There’s a solid reason for that. By trying to push rhythmic complexity and pitch complexity and timbral complexity to the max simultaneously, set theoretic atonal music ran afoul of the basic neuro-cognitive constrains of the human nervous system. Faced with information overload, the human brain dumps *all* incoming information. Instead of perceiving complexity, the brain perceives chaos – boring chaos.

Well, music history offers us a kind of chaos. As J. J. Nattiez remarked, “I have said it before and I say it again – there is no progress and no regress in music, only change.” The illusion of progress held sway for a while, but now that illusion has shattered. The Hegelian historicist delusions of the pseudoscientists who envisioned music as an endless upward ramp scaling ever higher levels of harmonic and rhythmic complexity, forever and ever, amen, have collapsed. But now that musical history has fallen off that imaginary upward ramp into the fluctuating steady state prophetically described in Leonard B. Meyer’s Music, The Arts and Ideas (1967),
how to convey the savor and piquancy of the individual fluctuations we call distinct musical styles?

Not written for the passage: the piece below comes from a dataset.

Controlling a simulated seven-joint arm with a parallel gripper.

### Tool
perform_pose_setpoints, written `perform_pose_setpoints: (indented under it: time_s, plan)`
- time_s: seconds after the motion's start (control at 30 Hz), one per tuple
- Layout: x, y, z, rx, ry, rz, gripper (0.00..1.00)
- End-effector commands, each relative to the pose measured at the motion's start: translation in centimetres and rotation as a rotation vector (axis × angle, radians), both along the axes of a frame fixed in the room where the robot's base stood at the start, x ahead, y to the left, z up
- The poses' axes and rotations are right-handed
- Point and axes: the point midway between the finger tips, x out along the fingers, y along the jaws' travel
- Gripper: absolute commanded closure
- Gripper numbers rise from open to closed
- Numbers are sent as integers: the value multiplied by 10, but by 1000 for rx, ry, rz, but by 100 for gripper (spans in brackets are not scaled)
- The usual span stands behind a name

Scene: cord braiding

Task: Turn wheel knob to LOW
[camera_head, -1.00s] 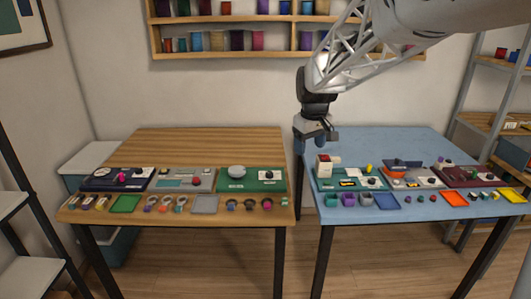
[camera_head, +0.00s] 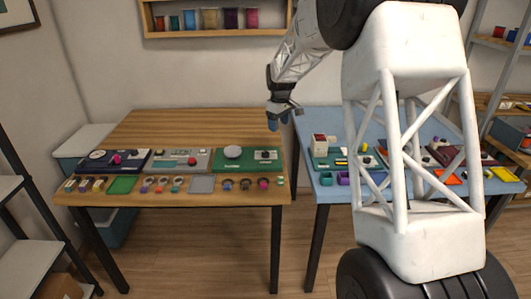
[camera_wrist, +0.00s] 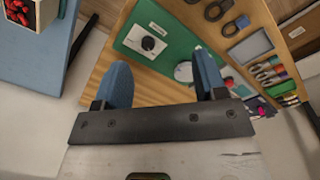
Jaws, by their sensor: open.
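A green board (camera_head: 218,162) lies at the right end of the wooden table. It carries a round pale knob (camera_head: 232,152) and a white panel (camera_head: 266,155) with a dark knob. In the wrist view the panel's dark knob (camera_wrist: 148,43) shows beyond my fingers, and the round pale knob (camera_wrist: 184,72) is partly hidden by the right finger. I cannot tell which one is the wheel knob, or read the markings. My gripper (camera_head: 279,119) is open and empty, above and behind the board's right end, apart from it. Its blue fingers (camera_wrist: 162,62) frame the wrist view.
The wooden table (camera_head: 160,128) also holds a grey board (camera_head: 182,160), a dark blue board (camera_head: 113,161) and small rings and squares along its front. The blue table (camera_head: 318,125) stands to the right across a gap, with more boards. My arm hides part of it.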

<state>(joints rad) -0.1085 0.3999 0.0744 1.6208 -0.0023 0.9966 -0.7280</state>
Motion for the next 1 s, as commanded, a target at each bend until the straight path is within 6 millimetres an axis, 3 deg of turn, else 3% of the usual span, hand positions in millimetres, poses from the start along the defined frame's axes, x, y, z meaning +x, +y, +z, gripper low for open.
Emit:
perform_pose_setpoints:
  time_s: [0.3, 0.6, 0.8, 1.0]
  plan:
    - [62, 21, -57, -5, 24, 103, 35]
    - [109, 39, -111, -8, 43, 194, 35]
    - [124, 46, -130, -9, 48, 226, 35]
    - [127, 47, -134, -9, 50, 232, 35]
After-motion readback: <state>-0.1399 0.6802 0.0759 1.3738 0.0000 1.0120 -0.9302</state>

Math fails. The last 50 years of music “theory” prove it, as L. S. Lloyd’s article “Pseudo-Science and Music `Theory'” predicted (Proceedings Of the Royal Academy of Music, 1940). What remains? The delicate glistening web of language, whose ductile threads of meaning retain their freshness even when submerged in the alien ocean of sound. Kudos to Gann for pointing that out. As George Orwell remarked, “It requires an unusual mind to analyze the obvious” – particularly after 50 years of flat-out denial by set theorists like Babbitt.